Vous allez peut-être vous demander quelle mouche tsé-tsé sur
le retour m’a piquée. Au nom du libéralisme politique, je ne peux pas vous
empêcher de vous poser ce genre de question. Mais au nom de la même pensée,
j’ai tout autant le droit de vous répondre : aucune mouche de la sorte à
l’horizon, juste mon hors-série Le
Monde-La Vie sur « L’histoire des révolutions »* sous le bras. Je
recommande sa lecture in extenso, inutile de le dire, entre un bon paquet de
chips pas bio et une boisson gazeuse marron avec des bulles pas bio non plus. Car la pilule risque d’être amère, alors
autant se faire plaisir de temps en temps. Bon, vous allez vous dire : la
voilà encore dans son catastrophisme. C’est possible, vous avez le droit de le
penser et je vais même vous dire : j’espère sincèrement me tromper. Sauf
que je pense, comme d’autres, la
situation franchement préoccupante dans un domaine qui à la fois traverse de
temps à autre l’actualité, mais qui passe au final inaperçu. Il s’agit de
l’impact du numérique dans nos existences.
Je parle volontairement d’existences car cela renvoie à notre
droit, je dirais même notre devoir, de refuser d’être réduits, toujours réduits
à en disparaître, donc réduits à être des individus dans un système se voulant
efficient. Or nous ne sommes certainement pas que cela et personne, oui
personne, n’a le droit de par exemple réduire, toujours et encore réduire, la
notion de bonheur à de l’efficience matérielle. Nous sommes donc bien des
personnes ; les siècles de luttes passées auront au moins réussi à imposer
ce fait et il est de notre devoir non seulement de ne pas l’oublier, de le
défendre et même d’étendre cette vision aux autres êtres qui comme nous
peuplent cette planète. Le souci, c’est que nous sommes exactement dans le
mouvement inverse. Clairement, ce qui se
présente comme progressiste ne l’est pas forcément et l’inverse : défendre
le libéralisme politique et son extension à l’ensemble du vivant n’a rien,
absolument rien de rétrograde, ringard, réactionnaire ni régressif.

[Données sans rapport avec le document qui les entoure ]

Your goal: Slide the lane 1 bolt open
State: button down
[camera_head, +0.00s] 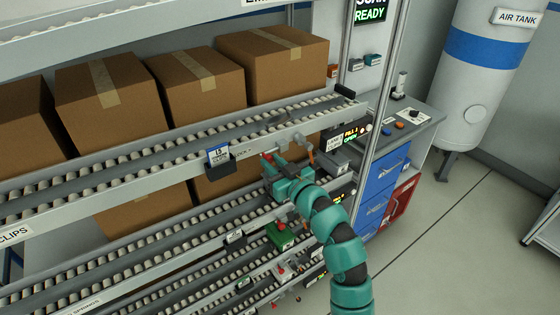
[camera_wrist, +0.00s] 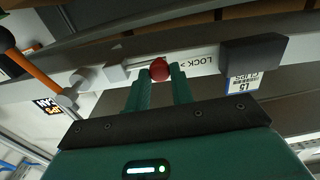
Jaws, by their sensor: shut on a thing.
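The bolt's red knob (camera_wrist: 159,69) sits on the face of a pale rail, beside a strip marked LOCK with an arrow (camera_wrist: 198,62). A light metal rod (camera_wrist: 122,72) runs left from the knob in the wrist view. My gripper (camera_wrist: 163,73) has its two green fingers around the knob and is shut on it. In the head view my gripper (camera_head: 272,166) is at the front edge of the upper roller lane (camera_head: 130,180), near its right end. A small red part shows at the fingertips there; the rest of the bolt is mostly hidden.
A dark holder (camera_head: 220,168) with a blue-and-white card is left of my gripper. An orange lever (camera_wrist: 26,64) is at left in the wrist view. A lit display (camera_head: 355,132) stands at the lane end. Cardboard boxes (camera_head: 195,82) stand behind. Open floor (camera_head: 455,240) lies to the right.

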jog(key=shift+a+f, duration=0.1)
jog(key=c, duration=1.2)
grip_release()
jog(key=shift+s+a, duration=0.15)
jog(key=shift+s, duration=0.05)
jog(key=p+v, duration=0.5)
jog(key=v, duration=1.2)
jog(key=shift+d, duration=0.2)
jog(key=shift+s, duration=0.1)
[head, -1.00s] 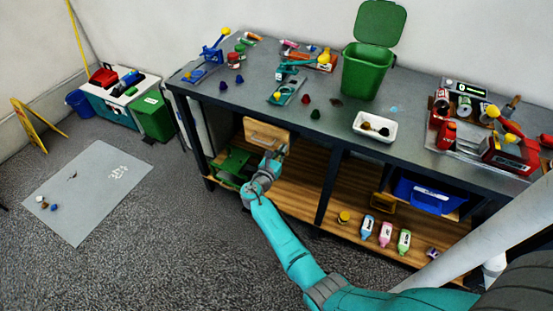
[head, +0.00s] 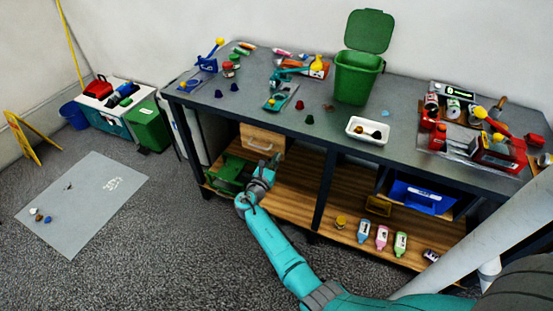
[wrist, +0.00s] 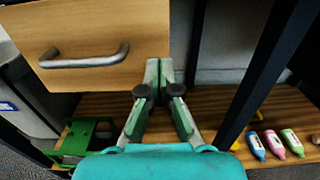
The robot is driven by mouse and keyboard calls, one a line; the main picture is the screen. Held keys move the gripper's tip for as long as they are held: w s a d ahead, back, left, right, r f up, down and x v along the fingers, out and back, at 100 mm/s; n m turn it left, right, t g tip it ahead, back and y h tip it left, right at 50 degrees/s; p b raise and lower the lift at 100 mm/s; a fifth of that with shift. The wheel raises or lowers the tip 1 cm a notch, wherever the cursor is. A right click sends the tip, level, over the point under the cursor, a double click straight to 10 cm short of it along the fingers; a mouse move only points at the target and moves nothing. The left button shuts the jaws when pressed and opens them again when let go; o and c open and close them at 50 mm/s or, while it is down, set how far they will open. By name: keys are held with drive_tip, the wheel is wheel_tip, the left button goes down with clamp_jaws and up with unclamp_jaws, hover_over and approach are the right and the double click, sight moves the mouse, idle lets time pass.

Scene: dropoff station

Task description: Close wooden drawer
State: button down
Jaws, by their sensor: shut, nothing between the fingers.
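The wooden drawer (head: 254,134) hangs under the left part of the workbench, with a grey metal handle (head: 259,147) on its light front. In the wrist view the drawer front (wrist: 120,22) fills the upper left and its handle (wrist: 85,57) points toward me. I cannot tell how far the front stands out from the frame. My gripper (head: 270,162) is just below and right of the drawer front in the head view. In the wrist view its fingertips (wrist: 158,70) are together and empty, overlapping the front's lower right corner. Contact cannot be told. The handle is outside the fingers.
A dark bench leg (head: 323,190) stands right of my gripper. The wooden lower shelf (head: 290,200) is below. A green object (wrist: 85,138) lies under the drawer. Small bottles (head: 381,238) and a blue bin (head: 424,196) are farther right. The worktop above is crowded.

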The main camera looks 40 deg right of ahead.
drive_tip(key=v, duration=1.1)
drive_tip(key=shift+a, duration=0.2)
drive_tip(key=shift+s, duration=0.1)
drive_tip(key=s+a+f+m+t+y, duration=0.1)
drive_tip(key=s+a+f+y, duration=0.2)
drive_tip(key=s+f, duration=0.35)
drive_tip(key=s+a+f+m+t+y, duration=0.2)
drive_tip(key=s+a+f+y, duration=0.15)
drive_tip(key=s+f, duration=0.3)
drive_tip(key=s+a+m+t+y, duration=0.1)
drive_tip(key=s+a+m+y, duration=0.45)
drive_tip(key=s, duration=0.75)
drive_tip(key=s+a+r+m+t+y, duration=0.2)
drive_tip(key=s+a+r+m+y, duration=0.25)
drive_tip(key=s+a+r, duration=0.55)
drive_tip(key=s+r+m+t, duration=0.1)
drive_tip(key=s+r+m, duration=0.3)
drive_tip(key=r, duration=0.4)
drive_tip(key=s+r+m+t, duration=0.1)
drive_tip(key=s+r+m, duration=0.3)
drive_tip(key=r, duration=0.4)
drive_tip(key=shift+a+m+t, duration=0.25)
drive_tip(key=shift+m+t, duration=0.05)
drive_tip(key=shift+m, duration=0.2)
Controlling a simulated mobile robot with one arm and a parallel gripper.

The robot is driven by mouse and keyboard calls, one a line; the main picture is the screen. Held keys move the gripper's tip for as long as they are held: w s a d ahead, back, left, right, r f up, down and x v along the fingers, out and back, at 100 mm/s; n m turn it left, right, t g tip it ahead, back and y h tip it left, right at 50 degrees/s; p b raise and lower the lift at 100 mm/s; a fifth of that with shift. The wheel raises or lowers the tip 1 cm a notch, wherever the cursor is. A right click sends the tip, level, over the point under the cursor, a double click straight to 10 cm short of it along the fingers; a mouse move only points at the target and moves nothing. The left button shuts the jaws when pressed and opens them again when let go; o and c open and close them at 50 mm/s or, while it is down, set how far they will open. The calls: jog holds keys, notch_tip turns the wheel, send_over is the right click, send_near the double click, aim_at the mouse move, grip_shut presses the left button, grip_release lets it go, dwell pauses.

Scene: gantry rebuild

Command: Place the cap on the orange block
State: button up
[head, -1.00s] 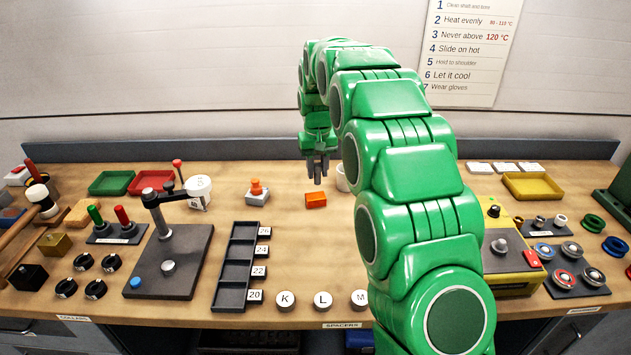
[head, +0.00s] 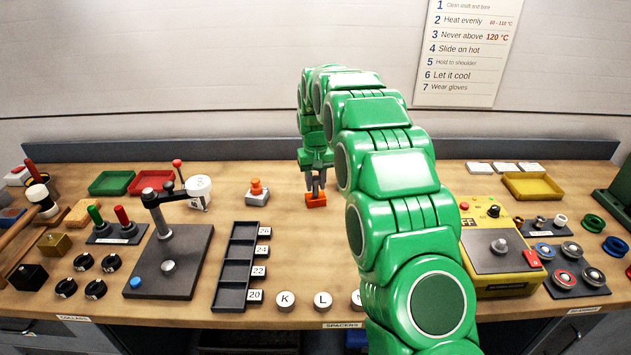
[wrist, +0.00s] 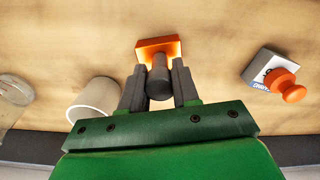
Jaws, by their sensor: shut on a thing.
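The orange block (head: 316,201) lies flat on the bench near its middle; it also shows in the wrist view (wrist: 150,45). My gripper (head: 316,186) points down right over it. In the wrist view my gripper (wrist: 159,88) is shut on a small dark grey cylinder, which looks like the cap (wrist: 158,82). The cap's far end is at the block, lined up with its middle. Whether it touches the block or is just above it, I cannot tell.
A white cup (wrist: 97,97) stands close beside my fingers. A grey block with an orange knob (head: 257,190) stands to the left of the orange block. A slotted rack (head: 238,265) and a lever press (head: 168,265) are nearer the front. Bare bench lies around the orange block.

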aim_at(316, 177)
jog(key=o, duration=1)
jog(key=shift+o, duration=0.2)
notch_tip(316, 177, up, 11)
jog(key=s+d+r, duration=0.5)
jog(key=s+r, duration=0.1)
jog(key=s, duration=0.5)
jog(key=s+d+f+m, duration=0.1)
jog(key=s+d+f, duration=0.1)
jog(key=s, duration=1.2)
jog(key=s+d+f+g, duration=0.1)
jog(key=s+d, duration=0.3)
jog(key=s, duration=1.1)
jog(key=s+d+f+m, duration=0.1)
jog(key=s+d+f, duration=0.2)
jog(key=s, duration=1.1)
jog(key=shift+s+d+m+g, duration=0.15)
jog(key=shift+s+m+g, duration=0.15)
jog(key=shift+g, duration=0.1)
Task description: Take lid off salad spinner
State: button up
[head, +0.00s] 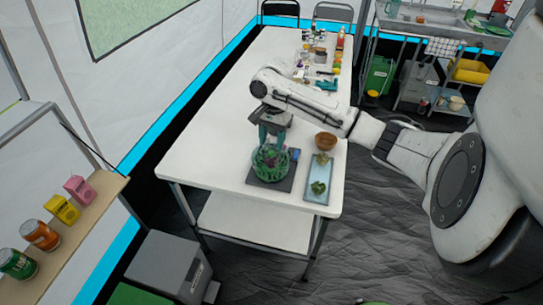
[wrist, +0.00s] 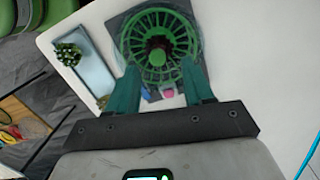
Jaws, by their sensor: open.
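The salad spinner (head: 269,163) is a round green vessel on a dark square mat (head: 254,182) near the front of the white table. In the wrist view, the spinner (wrist: 184,38) shows green spokes around a reddish-brown round piece at its centre. I cannot tell where the lid ends and the bowl begins. My gripper (head: 273,146) points down just above the spinner, its teal fingers apart and empty. In the wrist view, my gripper (wrist: 161,68) has its fingertips overlapping the spinner's near rim; I cannot tell whether they touch it.
A pale blue tray (head: 316,190) with green leafy pieces (head: 318,187) lies to the right of the mat. A brown bowl (head: 326,141) stands behind the tray. A small blue item (head: 295,154) sits by the spinner. Several items crowd the table's far end; its left side is clear.

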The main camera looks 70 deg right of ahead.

La preuve ? Le numérique, justement. Je passe sur les
éternels assoiffés de nouveauté et les béats face à la moindre innovation. La
difficulté, c’est qu’ils comptent dans la balance, pour ne pas dire le combat,
pour ne pas dire carrément la guerre qui est en jeu. Car ce sont sans doute des
personnes, soit, mais ils se comportent avant tout comme des consommateurs que
les géants du numérique bien connus et identifiés de tous peuvent à loisir
manœuvrer. On vantera ici le gain de temps, là le moindre effort, que sais-je
encore ? C’est sûr que face à des populations dont le QI baisse quasi-symétriquement
à ce qu’augmente l’obésité, la partie est facile, même de plus en plus facile. Bref, cela, c’est du côté des personnes au
passage réduites à des consommateurs. Mais passons à une autre échelle, celle
qu’ont en ligne de mire les politiques qui nous gouvernent. Eux, dans le
meilleur des cas, ils seront sincèrement convaincus par les
« avancées » liées au développement du numérique. Cela veut dire
clairement que dans le meilleur des cas, ils sont naïfs, ce qui est grave pour
des personnes qui ont en charge le bien commun. Malheureusement, les politiques
ne sont pas à l’abri de l’inculture qui gagne dans la société et on peut
d’ailleurs douter, au passage, que des
députés recrutés à la va-vite par un mouvement en mal de membres, tout
simplement, soient à la hauteur des enjeux actuels. Toute la question est de
savoir ce que l’on veut vraiment et il est à craindre que certains sachent très
bien tandis que d’autres, la majorité, moins.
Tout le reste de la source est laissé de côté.